### [EXERCISE GOAL]
Return all the data below as it stands, minus the pictures.

— START GIVEN MATERIAL —

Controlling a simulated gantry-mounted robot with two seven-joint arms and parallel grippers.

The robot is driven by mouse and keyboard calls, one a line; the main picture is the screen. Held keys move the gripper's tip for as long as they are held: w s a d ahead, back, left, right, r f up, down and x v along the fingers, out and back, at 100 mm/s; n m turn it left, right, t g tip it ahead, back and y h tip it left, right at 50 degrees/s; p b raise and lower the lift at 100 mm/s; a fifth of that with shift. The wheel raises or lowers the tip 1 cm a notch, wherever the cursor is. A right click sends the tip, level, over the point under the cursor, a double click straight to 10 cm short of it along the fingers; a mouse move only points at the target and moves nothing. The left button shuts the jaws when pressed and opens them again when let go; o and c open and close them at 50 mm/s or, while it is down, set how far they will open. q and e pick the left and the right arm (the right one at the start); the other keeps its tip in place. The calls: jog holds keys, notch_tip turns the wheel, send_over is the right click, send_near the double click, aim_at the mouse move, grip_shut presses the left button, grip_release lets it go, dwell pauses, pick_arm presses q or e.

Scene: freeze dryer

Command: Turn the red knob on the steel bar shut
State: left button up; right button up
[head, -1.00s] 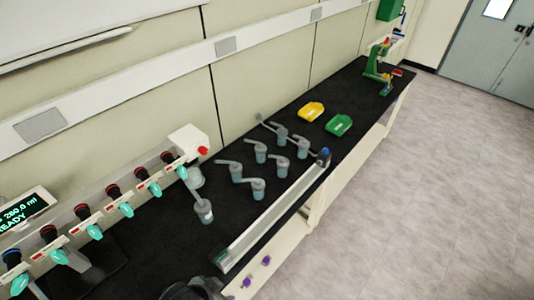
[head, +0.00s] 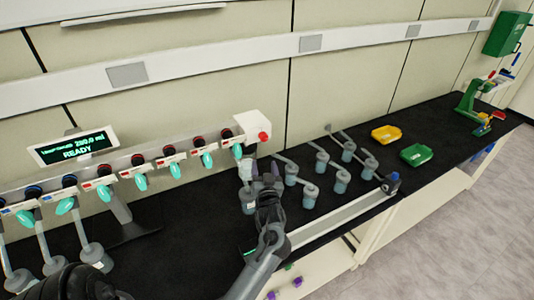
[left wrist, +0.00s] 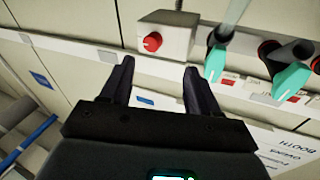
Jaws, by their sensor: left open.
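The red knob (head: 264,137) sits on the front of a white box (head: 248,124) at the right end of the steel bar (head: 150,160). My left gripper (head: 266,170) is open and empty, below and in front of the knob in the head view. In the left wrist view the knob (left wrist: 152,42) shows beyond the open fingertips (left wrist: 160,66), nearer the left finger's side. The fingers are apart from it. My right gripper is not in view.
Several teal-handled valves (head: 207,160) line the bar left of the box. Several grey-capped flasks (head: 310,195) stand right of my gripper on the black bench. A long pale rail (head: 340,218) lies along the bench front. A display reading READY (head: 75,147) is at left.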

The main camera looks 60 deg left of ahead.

— END GIVEN MATERIAL —

### [OUTPUT OF THE TASK]
Controlling a simulated gantry-mounted robot with two seven-joint arms and parallel grippers.

The robot is driven by mouse and keyboard calls, one a line; the main picture is the screen. Held keys move the gripper's tip for as long as they are held: w s a d ahead, back, left, right, r f up, down and x v along the fingers, out and back, at 100 mm/s; n m turn it left, right, t g tip it ahead, back and y h tip it left, right at 50 degrees/s; p b raise and lower the lift at 100 mm/s; a fifth of that with shift. The wheel raises or lowers the tip 1 cm a notch, wherever the cursor is. A right click sends the tip, level, over the point under the cursor, a double click straight to 10 cm short of it along the fingers; a mouse move only points at the target and moves nothing. The left button shuts the jaws when pressed and opens them again when let go; o and c open and close them at 50 mm/s or, while it is down, set how far they will open. q and e pick the left and the right arm (the right one at the start); the other keeps its tip in place. The calls: jog holds keys, notch_tip turns the wheel, send_over is the right click, send_near the double click, aim_at the mouse move, grip_shut presses the left button, grip_release lets it go, dwell pauses, pick_arm presses q or e.

Scene: freeze dryer

Command: Turn the red knob on the steel bar shut
State: left button up; right button up
[head, -1.00s] 
[head, +0.00s] 
[left wrist, +0.00s] 
Jaws, by their sensor: left open.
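The red knob (head: 264,137) sits on the front of a white box (head: 248,124) at the right end of the steel bar (head: 150,160). My left gripper (head: 266,170) is open and empty, below and in front of the knob in the head view. In the left wrist view the knob (left wrist: 152,42) shows beyond the open fingertips (left wrist: 160,66), nearer the left finger's side. The fingers are apart from it. My right gripper is not in view.
Several teal-handled valves (head: 207,160) line the bar left of the box. Several grey-capped flasks (head: 310,195) stand right of my gripper on the black bench. A long pale rail (head: 340,218) lies along the bench front. A display reading READY (head: 75,147) is at left.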

The main camera looks 60 deg left of ahead.

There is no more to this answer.